Against Interpretation
€ 29.80
The Kunstverein Braunschweig presented the internationally renowned artist Ján Mančuška (born 1972 in Bratislava, Slovakia, died in Prague in 2011).
Mančuška made a name for himself through his participation in numerous group exhibitions, for example at MoMA in New York, at ZKM Karlsruhe, at MUMOK in Vienna, or at the Tel Aviv Art Museum. In addition, Mančuška represented the Czech Republic at the 51st Biennale in Venice in 2005.
Following a comprehensive presentation of his works at the Kunsthalle Basel (2008), the show at the Kunstverein Braunschweig represented his first institutional solo exhibition in Germany.
In the exhibition Against Interpretation, Ján Mančuška not lastly dealed with the mechanisms of perception and understanding. By means of different interventions in the space and employing individual texts, images, and films, he succeeded in forcing open the space-time structure over and over.
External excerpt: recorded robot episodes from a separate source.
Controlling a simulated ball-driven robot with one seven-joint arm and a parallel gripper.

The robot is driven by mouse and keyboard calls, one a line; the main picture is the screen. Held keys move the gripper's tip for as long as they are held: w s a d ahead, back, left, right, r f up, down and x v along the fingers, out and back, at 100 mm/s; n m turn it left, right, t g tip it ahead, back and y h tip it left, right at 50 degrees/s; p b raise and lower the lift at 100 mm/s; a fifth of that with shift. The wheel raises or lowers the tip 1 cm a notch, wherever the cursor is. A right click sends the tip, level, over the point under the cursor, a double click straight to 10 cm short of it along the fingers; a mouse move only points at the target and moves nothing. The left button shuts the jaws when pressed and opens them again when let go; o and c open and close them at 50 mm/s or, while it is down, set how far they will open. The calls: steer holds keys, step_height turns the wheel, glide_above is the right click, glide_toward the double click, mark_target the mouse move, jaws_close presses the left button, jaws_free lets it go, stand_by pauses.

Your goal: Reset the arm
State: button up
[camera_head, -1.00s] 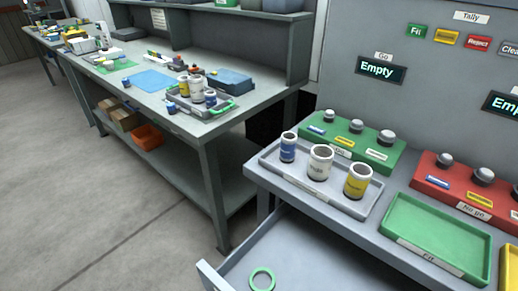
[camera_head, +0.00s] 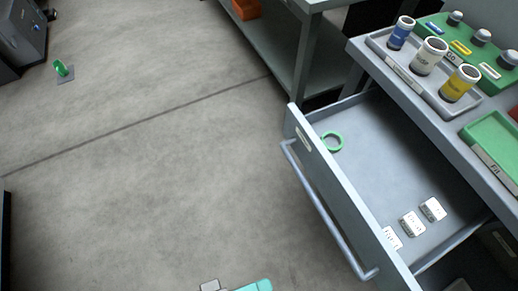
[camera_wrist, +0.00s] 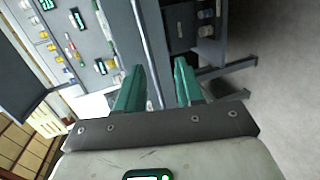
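My gripper (camera_wrist: 155,88) shows in the wrist view with its two green fingers spread apart and nothing between them. Beyond the fingers, the wrist view shows the grey panel and bench, turned sideways. In the head view, a small part of my arm, teal and grey, shows at the bottom edge; the fingers cannot be made out there.
An open drawer (camera_head: 375,150) juts out over the floor, holding a green ring (camera_head: 332,141) and several white blocks (camera_head: 412,224). Above it, a grey tray (camera_head: 398,68) bears three cups. A green object (camera_head: 61,68) stands on the floor at left. The middle floor is clear.

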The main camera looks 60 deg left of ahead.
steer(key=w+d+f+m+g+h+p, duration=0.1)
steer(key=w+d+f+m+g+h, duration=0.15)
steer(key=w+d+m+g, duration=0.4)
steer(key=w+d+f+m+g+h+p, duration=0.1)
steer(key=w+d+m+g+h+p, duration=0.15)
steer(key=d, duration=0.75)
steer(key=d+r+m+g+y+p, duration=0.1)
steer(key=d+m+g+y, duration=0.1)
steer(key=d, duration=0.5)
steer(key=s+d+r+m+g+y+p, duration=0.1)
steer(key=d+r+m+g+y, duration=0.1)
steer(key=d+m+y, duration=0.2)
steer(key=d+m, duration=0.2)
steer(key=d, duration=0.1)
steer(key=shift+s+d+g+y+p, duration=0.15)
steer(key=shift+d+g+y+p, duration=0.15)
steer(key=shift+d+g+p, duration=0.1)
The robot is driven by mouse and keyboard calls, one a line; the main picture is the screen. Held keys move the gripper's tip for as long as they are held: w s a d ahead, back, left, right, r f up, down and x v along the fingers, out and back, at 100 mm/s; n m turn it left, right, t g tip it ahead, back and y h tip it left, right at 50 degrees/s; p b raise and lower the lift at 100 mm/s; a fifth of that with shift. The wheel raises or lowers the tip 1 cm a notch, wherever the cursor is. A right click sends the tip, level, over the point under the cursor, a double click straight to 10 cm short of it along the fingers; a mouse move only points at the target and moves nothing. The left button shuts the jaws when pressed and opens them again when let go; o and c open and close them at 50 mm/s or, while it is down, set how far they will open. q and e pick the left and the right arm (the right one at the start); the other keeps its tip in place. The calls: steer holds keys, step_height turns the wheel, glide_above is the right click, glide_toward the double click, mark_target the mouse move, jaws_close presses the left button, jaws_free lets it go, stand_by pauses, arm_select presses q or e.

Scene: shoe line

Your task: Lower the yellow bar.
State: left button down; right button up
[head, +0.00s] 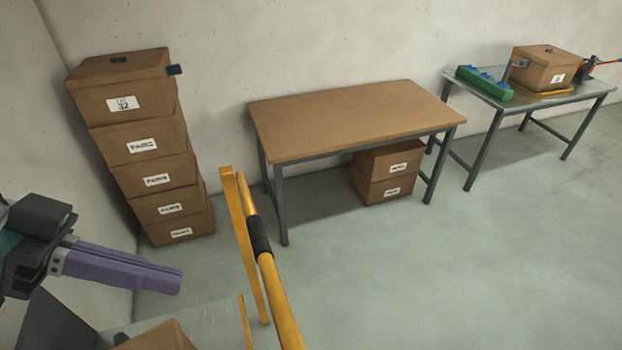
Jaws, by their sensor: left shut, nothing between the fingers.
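The yellow bar (271,279) stands in the lower middle of the head view and leans steeply up and away. It has a black sleeve (259,236) around its upper part. A flat yellow upright (245,245) runs beside it on the left, and the two come together near the top. My left gripper (181,282) is at the lower left, its purple fingers shut and empty. The fingertips point right, toward the bar, with a gap between. The bar's lower end is cut off by the picture's bottom edge. My right gripper is not in view.
A metal surface (207,325) with a cardboard box (157,338) lies below my left gripper. Stacked boxes (157,180) stand by the wall at left. A brown-topped table (350,115) is behind, and a second table (540,98) at far right. The right floor is clear.

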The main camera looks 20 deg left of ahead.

The individual installations in the space acted as a sequence of settings that made reference to each other, and the artist incorporated the viewer’s movements into the exhibition in a nearly choreographic way. The film Lost Memory (Postcatastrophic Story) was presented as a deconstructed narration distributed throughout the ground floor of the Kunstverein. It rested on the viewer to reconstruct the fragmented story line, who is his or her quest for meaning has to leave the familiar linear path through the exhibition in order to move back and forth between the film fragments. The perception of Mančuška’s works is therefore strongly influenced by how the individual viewer behaves in the space and toward the work.
While I walked reveals this approach in its tautology: it consists of a rubber strap bearing words that has been stretched back and forth from wall to wall at eye level. The printed text in turn describes the viewer’s own movement through the space as he or she reads it. Other installations and films also examine forms of narration in relation to space and its structure. Mančuška often makes dramaturgical reference to the venue’s architecture.
At the Kunstverein, the artist carried this approach to the extremes by duplicating the layout of the Villa Salve Hospes with the aid of wall fixtures in order to shift it several meters to the west, virtually rearranging the space.